During the closed session of the gathering in Peterborough, Eli shared the Four-Moose Narrative as it has been
recited at the regional ICE gatherings across Canada and is to be presented at a commencement ceremony in
Ottawa on March 27, 2018. The four moose of the narrative are jurisdiction, financial solutions, capacity development and cultural keystone species. Additionally Eli shared some insights on how the Four-Moose Narrative
developed during the regional gatherings (details to be publicized after the commencement ceremony).

Discussion
Lively discussion touching on several topics followed Eli’s presentation. His illustration of the multi-layered jurisdictions evoked questions about how some Canadians might respond (e.g., with fear, resistance) to the assertion of
Indigenous rights and about the potential to bring other jurisdictions in line with Indigenous law. One participant
identified private (“fee simple”) land ownership as a significant barrier. Greed was another barrier identified. Recognizing the challenges, participants commented on the need to work through negative feelings, to partner with
enlightened people and to acknowledge the positive changes that are occurring. They also stressed the importance of ceremony and oral traditions, and the need to respect the original instructions, restore human spiritual
integrity and reconcile with the land itself.

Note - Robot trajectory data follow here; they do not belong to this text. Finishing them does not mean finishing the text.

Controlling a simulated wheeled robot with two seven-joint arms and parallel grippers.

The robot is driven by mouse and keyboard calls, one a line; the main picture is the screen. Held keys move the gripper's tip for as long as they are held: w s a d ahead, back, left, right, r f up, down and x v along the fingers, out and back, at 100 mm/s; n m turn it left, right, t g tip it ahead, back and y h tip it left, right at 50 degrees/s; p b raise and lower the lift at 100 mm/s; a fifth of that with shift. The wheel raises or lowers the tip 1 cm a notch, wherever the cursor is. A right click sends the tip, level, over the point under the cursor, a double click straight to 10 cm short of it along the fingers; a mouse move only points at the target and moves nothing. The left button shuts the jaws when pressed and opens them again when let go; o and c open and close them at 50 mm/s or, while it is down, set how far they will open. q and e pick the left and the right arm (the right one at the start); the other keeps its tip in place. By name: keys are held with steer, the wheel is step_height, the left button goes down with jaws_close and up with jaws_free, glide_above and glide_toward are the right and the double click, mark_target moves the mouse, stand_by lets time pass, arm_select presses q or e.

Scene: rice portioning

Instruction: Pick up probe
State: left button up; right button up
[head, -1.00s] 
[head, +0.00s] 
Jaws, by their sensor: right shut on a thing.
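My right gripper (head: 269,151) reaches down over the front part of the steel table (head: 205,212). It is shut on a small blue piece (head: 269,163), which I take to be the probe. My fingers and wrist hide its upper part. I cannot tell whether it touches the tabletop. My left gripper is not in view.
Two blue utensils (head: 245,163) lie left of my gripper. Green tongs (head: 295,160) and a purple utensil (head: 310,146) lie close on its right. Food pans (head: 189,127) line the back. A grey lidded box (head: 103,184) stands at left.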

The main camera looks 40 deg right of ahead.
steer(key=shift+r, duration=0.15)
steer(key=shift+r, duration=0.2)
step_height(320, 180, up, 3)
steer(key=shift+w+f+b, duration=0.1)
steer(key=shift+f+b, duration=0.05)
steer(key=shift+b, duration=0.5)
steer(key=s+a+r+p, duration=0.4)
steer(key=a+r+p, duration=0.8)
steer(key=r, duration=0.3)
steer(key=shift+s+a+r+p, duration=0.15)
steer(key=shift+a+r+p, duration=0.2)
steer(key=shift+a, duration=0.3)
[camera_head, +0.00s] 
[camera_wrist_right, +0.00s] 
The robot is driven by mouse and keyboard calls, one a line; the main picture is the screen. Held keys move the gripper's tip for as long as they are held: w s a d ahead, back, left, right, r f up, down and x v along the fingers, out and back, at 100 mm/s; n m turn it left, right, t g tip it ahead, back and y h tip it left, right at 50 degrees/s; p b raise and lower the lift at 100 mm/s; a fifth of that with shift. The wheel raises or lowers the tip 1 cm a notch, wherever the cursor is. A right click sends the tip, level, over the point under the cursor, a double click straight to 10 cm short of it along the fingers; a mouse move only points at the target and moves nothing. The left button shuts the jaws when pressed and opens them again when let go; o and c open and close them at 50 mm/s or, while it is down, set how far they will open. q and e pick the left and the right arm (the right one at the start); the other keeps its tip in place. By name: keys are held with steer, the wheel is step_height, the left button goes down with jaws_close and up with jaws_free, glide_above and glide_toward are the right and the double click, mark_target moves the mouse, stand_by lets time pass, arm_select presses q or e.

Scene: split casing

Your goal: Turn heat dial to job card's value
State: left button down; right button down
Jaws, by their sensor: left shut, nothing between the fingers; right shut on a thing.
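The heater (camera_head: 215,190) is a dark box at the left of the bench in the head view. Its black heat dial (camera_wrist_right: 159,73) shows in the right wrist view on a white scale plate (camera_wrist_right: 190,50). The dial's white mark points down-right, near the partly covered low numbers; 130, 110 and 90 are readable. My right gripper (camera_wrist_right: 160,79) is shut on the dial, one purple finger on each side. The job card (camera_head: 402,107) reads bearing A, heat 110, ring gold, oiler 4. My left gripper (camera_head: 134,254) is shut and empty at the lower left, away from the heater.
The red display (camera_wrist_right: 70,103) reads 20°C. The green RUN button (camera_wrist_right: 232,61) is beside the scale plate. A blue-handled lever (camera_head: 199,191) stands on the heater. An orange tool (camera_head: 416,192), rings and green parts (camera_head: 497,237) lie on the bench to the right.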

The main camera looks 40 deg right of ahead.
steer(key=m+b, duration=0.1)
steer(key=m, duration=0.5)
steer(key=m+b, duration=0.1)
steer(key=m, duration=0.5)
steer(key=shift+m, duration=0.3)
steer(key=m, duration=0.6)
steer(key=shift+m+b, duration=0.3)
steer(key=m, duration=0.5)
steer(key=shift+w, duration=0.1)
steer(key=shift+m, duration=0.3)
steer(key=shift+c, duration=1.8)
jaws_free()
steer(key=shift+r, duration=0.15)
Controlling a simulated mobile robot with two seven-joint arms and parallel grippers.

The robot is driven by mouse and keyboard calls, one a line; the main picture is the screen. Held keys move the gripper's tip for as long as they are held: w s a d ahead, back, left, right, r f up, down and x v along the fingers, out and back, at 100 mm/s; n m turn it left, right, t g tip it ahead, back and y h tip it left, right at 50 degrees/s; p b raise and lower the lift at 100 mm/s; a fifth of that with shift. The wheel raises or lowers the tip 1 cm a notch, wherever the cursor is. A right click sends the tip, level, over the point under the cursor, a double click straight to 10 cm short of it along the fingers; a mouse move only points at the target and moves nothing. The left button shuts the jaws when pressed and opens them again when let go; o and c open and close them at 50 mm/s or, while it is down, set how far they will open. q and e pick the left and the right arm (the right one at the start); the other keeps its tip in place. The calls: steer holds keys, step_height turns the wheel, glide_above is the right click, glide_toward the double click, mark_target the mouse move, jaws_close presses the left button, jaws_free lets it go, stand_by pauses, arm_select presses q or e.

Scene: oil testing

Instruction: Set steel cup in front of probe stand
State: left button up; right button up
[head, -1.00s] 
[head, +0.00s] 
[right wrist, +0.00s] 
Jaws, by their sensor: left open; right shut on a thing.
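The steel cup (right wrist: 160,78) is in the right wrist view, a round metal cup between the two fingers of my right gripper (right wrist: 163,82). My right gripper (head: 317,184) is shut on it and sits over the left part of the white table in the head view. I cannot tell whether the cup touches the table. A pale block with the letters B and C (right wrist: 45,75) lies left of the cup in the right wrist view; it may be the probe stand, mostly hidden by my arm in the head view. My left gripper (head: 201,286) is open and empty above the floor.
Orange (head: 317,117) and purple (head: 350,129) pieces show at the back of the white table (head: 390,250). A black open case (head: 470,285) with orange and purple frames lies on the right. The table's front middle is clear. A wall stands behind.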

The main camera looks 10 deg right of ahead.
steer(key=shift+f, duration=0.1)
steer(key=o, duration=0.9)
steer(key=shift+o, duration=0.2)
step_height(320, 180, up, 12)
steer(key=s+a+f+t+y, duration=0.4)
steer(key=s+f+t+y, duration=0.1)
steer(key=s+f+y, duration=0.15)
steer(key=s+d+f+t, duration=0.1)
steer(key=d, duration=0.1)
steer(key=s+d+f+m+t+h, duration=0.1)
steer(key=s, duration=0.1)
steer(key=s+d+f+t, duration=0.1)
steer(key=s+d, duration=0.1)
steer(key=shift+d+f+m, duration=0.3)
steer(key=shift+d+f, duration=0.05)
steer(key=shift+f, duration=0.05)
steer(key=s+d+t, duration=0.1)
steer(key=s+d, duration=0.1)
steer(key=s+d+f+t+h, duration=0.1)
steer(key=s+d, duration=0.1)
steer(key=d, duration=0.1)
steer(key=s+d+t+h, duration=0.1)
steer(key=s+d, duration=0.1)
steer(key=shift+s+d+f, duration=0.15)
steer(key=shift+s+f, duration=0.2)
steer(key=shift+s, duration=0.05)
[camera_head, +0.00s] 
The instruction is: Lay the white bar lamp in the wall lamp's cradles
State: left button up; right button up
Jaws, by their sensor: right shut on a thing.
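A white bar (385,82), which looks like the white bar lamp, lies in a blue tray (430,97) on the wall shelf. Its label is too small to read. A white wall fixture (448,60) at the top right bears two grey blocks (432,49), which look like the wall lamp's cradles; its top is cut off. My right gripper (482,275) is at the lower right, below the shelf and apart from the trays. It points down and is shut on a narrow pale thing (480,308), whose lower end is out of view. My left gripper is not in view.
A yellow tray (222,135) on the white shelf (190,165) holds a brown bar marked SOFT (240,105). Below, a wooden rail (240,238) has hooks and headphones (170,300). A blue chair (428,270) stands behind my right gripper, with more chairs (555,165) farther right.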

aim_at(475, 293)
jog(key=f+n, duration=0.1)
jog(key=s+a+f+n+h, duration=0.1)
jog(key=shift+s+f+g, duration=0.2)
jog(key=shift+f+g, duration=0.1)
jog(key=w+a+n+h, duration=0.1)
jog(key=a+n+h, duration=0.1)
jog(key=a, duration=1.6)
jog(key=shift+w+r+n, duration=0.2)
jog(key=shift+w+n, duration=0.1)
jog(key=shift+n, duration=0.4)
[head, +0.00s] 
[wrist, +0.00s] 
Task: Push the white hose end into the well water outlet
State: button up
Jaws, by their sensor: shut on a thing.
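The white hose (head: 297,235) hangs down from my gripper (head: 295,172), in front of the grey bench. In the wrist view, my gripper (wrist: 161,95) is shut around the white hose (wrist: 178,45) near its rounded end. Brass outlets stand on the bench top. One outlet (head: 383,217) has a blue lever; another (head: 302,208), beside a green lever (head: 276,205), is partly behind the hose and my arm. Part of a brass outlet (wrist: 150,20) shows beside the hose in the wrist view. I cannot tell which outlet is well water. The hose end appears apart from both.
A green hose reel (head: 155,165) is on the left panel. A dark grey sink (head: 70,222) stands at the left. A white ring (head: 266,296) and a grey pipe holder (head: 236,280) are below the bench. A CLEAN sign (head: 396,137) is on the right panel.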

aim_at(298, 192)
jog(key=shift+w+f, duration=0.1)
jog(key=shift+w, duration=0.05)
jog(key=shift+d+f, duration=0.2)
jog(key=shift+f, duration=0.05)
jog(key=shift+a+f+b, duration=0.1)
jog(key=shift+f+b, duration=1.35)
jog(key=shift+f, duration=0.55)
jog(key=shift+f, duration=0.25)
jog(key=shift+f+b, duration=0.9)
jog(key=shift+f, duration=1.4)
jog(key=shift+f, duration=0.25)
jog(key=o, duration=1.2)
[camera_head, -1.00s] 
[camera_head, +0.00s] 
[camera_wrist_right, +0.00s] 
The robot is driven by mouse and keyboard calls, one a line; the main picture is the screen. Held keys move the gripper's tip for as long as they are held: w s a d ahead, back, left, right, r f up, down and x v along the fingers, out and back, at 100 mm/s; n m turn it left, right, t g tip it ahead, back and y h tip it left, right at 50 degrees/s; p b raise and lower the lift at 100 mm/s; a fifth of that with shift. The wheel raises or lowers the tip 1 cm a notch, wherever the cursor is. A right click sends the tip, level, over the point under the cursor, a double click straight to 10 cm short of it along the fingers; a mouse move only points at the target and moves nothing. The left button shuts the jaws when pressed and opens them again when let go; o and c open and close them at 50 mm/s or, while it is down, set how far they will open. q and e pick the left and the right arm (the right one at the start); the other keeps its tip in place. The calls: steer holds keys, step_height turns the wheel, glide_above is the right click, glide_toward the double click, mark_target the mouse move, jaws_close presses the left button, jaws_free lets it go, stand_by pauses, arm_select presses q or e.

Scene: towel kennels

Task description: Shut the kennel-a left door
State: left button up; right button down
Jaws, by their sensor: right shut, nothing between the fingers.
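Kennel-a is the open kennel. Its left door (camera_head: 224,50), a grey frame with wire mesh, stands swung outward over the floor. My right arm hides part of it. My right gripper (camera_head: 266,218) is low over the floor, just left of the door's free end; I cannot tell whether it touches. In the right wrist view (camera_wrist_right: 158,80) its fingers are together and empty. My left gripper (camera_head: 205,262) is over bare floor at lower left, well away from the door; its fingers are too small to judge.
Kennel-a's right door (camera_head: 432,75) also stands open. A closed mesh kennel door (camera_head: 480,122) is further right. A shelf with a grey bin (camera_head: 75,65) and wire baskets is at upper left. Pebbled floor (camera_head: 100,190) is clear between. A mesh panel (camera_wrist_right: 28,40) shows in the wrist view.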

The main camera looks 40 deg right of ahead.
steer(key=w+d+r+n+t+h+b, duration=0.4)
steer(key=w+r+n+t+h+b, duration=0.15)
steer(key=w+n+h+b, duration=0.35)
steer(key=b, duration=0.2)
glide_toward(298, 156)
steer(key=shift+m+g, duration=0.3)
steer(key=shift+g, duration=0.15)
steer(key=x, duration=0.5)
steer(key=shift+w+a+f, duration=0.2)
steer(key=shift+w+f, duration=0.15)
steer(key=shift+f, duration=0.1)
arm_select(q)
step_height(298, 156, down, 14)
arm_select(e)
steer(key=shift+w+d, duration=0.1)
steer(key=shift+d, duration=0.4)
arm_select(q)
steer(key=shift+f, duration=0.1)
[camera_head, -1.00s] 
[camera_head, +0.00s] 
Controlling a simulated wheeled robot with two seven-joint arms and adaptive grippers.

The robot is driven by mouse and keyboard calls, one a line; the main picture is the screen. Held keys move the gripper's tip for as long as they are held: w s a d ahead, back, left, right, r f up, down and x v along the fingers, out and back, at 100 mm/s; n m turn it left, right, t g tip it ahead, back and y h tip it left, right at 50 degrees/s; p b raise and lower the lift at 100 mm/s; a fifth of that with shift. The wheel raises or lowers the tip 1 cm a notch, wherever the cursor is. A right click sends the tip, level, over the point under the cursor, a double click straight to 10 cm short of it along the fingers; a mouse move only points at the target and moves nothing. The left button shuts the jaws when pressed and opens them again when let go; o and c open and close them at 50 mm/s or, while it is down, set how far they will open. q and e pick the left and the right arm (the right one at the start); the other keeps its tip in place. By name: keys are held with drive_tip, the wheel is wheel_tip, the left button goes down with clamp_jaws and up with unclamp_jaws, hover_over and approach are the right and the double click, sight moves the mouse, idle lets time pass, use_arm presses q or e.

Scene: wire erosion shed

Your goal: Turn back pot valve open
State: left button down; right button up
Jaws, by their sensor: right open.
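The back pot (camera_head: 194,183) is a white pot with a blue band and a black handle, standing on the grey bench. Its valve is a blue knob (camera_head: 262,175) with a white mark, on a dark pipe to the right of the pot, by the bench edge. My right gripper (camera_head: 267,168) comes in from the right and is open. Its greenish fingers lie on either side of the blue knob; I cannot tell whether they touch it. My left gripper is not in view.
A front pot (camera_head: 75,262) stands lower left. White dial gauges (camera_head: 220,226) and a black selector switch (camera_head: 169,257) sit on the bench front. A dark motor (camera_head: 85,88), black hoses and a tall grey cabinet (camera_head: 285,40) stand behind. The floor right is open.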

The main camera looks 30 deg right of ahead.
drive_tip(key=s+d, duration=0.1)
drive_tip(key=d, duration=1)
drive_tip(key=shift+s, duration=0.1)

Ultimately, Eli believes that people must bring the hard, straight lines of municipal, provincial and federal jurisdictions into alignment with natural law and respect for the land. They can co-exist. This is what reconciliation
requires. And IPCAs can become beacons and role models for reconciliation and land use based on the original
instructions. “It’s not just an Indigenous reality,” he reminded participants, “it’s a human reality. We are all treaty
people. We are all indigenous to planet Earth.”
After the discussion, participants enjoyed a premiere viewing of the video Indigenous Circle of Experts: Central
Regional Gathering, summarizing the event that took place in Winnipeg, Manitoba, from September 25 to 28, 2017.